Hurricanes' halfback TJ Perenara says the pull of the Olympics already has him thinking about whether he could make a switch to sevens in 2016.
And senior team-mate No 8 Victor Vito has revealed he would be keen to return to the abbreviated game for a tilt at a gold medal in three years.
"It's a wee way off but I can't lie and say I'm not thinking about the sevens as well," Perenara said yesterday.
"I'd have to adapt to it and play a little because I haven't played in so long, but it is on my mind.
"It is not a guarantee I wouldn't have a go. It's something I'd definitely think about.

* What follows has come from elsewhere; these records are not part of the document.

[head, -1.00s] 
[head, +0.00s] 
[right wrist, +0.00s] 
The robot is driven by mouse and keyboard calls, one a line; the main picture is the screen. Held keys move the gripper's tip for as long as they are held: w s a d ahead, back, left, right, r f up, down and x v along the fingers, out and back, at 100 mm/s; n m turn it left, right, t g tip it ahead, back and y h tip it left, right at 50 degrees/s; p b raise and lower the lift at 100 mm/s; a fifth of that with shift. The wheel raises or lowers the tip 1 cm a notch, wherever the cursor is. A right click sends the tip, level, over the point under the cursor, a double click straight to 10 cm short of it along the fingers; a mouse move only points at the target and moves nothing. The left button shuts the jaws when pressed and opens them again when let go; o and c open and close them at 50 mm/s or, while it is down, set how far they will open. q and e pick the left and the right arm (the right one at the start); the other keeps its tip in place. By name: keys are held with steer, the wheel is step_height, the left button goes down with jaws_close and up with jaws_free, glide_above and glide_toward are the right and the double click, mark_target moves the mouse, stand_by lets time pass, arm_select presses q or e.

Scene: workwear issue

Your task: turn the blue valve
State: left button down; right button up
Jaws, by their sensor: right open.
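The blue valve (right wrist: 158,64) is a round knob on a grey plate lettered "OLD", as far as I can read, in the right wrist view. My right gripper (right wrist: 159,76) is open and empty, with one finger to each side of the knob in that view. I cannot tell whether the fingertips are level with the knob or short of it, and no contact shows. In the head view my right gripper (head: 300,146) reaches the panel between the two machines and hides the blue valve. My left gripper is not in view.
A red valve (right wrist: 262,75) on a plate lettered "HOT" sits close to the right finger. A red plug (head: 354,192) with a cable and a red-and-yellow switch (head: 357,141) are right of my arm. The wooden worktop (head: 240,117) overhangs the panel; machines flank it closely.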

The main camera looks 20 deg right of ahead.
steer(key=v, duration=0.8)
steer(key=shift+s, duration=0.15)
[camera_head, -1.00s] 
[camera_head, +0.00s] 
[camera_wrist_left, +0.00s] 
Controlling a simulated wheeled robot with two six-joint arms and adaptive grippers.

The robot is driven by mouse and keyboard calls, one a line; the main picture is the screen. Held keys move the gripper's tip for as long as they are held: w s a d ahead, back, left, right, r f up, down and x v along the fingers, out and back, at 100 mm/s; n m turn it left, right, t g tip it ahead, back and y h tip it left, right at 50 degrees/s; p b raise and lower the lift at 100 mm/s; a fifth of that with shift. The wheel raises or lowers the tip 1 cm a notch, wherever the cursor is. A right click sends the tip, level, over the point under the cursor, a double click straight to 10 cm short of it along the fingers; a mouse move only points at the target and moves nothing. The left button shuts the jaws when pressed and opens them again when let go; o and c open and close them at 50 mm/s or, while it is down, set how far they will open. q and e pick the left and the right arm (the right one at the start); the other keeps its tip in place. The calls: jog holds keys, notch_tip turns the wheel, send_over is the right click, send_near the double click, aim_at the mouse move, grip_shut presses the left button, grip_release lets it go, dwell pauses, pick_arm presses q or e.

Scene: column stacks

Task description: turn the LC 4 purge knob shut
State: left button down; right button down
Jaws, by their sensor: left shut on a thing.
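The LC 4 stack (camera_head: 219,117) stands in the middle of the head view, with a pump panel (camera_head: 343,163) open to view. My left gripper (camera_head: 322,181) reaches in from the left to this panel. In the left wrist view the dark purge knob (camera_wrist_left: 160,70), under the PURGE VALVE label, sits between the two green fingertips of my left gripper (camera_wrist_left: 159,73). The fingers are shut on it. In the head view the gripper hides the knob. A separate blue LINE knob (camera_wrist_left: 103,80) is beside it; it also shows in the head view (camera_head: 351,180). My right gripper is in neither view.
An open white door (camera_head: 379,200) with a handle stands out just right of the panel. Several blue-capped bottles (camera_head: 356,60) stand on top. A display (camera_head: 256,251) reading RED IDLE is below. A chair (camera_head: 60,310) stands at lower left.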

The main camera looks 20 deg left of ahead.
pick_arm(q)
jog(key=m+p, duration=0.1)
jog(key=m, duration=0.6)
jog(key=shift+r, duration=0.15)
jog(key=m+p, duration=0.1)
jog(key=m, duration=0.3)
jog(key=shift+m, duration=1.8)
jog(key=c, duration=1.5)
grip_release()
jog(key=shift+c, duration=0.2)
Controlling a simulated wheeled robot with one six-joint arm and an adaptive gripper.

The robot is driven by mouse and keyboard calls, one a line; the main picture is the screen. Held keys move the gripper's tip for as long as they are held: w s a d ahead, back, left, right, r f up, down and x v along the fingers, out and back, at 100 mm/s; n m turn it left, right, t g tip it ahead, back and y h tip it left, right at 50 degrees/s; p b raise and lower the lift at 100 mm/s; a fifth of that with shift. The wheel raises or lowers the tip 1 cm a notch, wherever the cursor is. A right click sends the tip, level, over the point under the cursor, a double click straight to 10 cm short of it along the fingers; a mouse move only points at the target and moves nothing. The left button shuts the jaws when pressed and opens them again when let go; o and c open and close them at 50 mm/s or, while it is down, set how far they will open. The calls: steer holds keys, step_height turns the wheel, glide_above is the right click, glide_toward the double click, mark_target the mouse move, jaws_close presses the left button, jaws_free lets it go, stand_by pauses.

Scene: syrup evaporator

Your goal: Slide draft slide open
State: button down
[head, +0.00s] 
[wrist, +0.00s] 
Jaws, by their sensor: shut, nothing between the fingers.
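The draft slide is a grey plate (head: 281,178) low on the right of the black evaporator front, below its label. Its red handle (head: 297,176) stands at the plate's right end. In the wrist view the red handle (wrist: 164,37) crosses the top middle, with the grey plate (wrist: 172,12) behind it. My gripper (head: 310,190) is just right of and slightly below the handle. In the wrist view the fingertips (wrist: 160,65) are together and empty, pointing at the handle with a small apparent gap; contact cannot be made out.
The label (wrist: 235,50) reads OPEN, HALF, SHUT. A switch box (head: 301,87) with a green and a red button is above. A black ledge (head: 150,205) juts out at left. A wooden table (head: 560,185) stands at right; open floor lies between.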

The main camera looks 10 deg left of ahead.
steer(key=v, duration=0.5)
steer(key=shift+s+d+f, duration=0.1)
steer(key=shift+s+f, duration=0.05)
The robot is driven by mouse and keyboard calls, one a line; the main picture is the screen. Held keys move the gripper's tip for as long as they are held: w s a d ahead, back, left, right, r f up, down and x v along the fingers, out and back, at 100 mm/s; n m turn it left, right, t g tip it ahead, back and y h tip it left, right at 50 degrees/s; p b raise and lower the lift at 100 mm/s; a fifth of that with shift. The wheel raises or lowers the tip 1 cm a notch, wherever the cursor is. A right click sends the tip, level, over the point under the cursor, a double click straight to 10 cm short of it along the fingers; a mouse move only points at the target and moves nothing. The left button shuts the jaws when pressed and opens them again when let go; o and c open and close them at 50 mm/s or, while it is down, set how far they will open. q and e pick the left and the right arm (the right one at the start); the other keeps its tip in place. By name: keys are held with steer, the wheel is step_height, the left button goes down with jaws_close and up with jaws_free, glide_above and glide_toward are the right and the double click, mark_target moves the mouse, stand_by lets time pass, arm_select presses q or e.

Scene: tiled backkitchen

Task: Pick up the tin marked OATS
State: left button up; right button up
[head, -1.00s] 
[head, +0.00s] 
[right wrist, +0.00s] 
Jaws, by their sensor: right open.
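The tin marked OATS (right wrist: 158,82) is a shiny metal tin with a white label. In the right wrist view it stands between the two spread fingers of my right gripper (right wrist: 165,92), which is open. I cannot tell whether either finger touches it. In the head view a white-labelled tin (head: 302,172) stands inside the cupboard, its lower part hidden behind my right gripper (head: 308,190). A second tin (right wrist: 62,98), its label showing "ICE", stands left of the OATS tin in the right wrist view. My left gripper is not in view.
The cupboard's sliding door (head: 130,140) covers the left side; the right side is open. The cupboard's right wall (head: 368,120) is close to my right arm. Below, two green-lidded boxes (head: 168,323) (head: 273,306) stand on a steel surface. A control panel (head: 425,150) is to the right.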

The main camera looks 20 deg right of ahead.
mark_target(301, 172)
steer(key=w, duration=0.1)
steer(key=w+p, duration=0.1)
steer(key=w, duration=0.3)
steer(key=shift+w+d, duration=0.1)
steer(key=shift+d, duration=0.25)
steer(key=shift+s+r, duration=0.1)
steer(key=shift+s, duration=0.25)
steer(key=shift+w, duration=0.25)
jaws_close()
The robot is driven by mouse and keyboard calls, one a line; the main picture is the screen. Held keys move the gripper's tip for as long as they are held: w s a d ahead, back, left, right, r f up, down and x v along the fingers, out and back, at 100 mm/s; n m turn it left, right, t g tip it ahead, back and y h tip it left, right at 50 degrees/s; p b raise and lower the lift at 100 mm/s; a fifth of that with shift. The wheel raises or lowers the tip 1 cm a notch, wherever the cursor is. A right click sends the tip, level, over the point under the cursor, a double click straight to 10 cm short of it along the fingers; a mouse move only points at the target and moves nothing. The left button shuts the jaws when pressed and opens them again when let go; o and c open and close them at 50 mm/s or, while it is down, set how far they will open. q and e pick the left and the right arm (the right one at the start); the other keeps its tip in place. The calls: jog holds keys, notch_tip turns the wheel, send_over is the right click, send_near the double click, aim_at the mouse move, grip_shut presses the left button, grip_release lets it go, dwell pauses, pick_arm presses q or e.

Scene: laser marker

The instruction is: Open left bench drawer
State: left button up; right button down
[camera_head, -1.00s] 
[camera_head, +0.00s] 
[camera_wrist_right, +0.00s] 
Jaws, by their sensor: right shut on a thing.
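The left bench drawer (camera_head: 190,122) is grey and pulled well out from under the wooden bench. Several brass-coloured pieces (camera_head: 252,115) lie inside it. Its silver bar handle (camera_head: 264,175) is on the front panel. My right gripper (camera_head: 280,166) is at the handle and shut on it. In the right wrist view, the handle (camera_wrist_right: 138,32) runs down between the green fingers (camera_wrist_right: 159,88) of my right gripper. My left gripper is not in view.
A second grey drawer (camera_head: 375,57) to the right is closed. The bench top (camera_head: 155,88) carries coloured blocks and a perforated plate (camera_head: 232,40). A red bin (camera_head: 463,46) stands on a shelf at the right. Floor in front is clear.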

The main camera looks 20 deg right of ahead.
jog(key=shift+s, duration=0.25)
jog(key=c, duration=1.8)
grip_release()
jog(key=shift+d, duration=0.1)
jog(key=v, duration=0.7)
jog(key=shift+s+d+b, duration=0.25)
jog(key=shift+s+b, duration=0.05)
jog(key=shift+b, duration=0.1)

"Everyone wants to be an Olympic gold medallist and sevens in New Zealand - we pride ourselves on our sevens game as much as we do the fifteens."
The New Zealand Rugby Union has said players wanting to chase Olympic selection will have to give up their fifteens commitments in 2016 to qualify.
And though it would depend on the situation for each individual at the time, Perenara believed many would make that sacrifice.
"I think they will. It's in the future, so you can't be 100 per cent and it is an individual decision, but money can only get you so much where having an Olympic medal around your neck, that would last forever.
"It would be a big decision [to give up fifteens for a season] but to get that Olympic gold medal could be the result at the end of the day."
Media polling of the ranks of Super Rugby this week suggests there will be no shortage of top players putting their hands up.
It casts doubt on the New Zealand Rugby Union's belief that non-specialist sevens players in the 2016 team will be the "exception rather than the rule".
Chiefs loose forward Liam Messam said he'd leap at the chance to go to Rio, while cross-code specialist Sonny Bill Williams recently stated his goal of winning a gold medal in sevens.
Vito, who was a star in the New Zealand sevens team in 2007-08, said it was difficult to speculate on something so far out, but made it clear he'd prefer to be in the mix.
"If the Olympics was this year or next year I'd definitely be keen to . . . get a medal, or a gold medal obviously, in an Olympic event.
"That'd be awesome; it's something nobody has achieved."
Vito said it would come down to individual choice when it came to giving up fifteens for a year.
"You'd have to talk to the powers that be at the time, I guess.
"It might be all good and well to chase your Olympics dream but if you come back and have lost your All Black chances, then maybe it wasn't worth it.
"If the door is still open to contesting for All Blacks afterwards, then you'd be wrong not to try and have your cake and eat it.
"I'd be 28 but all going well I'd love to chase that Olympic dream.
"It'd be amazing to be up there with the greats and getting a gold medal would be awesome."
Vito speculates it would take a Super Rugby player "about two months" of playing and training sevens to be up to the required fitness and conditioning levels.
"You have to be sevens fit, which means taking time to play the games.
"The only thing that can get you sevens fit is playing the games and doing the trainings.
"If you were starting from scratch, it might be a good six months but if anything, from here, I'd say I'd give myself two months."